** Start **

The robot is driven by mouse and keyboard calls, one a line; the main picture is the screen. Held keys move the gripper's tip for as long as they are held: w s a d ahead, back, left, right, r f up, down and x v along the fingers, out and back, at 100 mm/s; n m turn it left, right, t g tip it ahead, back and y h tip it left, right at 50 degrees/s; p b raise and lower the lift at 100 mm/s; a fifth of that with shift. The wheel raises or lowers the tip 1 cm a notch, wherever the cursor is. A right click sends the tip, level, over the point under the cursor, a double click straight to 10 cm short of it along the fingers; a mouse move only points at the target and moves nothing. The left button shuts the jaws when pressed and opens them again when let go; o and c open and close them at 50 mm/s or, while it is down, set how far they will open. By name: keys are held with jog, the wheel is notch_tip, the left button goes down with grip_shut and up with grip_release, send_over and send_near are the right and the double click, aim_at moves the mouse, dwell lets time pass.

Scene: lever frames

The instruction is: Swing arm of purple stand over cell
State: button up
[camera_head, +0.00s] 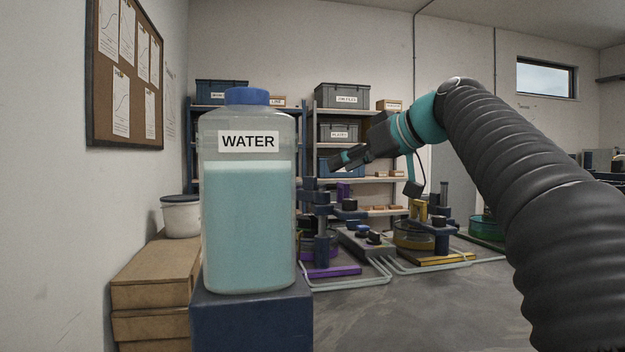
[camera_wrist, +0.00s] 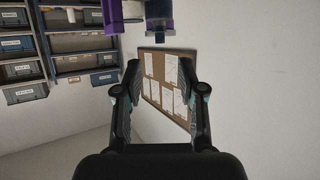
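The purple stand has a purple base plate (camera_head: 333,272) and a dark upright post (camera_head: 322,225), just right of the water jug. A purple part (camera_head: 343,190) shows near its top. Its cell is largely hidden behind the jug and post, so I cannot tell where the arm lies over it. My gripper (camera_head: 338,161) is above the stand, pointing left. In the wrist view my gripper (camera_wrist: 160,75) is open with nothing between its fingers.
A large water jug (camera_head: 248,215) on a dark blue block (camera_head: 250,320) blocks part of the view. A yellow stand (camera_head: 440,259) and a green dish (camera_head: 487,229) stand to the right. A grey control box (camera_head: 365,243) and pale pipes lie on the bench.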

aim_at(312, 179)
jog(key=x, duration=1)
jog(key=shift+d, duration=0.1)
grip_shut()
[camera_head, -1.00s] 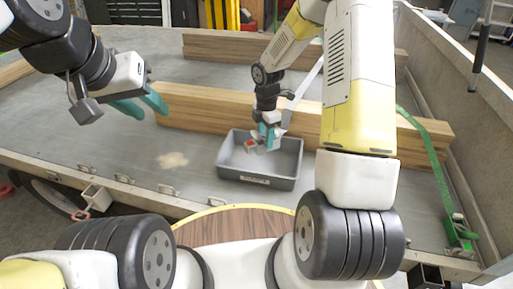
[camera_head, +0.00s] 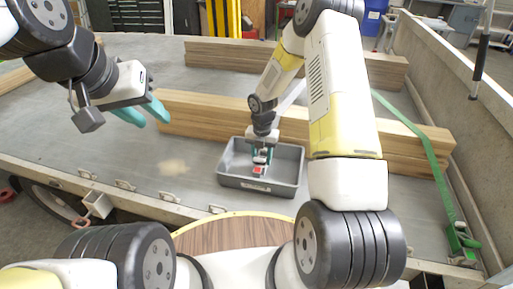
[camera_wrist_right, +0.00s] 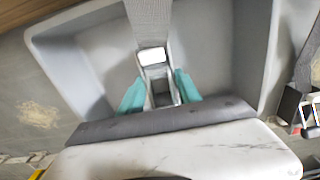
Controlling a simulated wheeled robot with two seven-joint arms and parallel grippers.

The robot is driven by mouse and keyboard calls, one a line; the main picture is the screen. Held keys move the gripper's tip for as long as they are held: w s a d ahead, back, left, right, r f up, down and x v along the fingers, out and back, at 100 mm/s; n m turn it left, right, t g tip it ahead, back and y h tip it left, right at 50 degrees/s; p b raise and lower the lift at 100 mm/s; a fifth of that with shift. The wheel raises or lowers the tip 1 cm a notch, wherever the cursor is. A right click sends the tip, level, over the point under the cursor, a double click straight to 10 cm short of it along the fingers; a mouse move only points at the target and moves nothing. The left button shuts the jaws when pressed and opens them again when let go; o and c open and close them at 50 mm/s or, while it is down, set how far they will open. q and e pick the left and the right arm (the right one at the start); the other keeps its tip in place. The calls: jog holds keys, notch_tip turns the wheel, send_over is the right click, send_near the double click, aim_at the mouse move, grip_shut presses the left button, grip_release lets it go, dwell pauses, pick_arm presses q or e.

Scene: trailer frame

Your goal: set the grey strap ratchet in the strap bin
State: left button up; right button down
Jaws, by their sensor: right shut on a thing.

** End **

• _GOAL_
Everything from the line with "Scene: trailer frame" to the end of the listing above needs to be duplicated exactly, both end lines included, with nothing more.

• _WRITTEN RESPONSE_
Scene: trailer frame

Your goal: set the grey strap ratchet in the strap bin
State: left button up; right button down
Jaws, by their sensor: right shut on a thing.

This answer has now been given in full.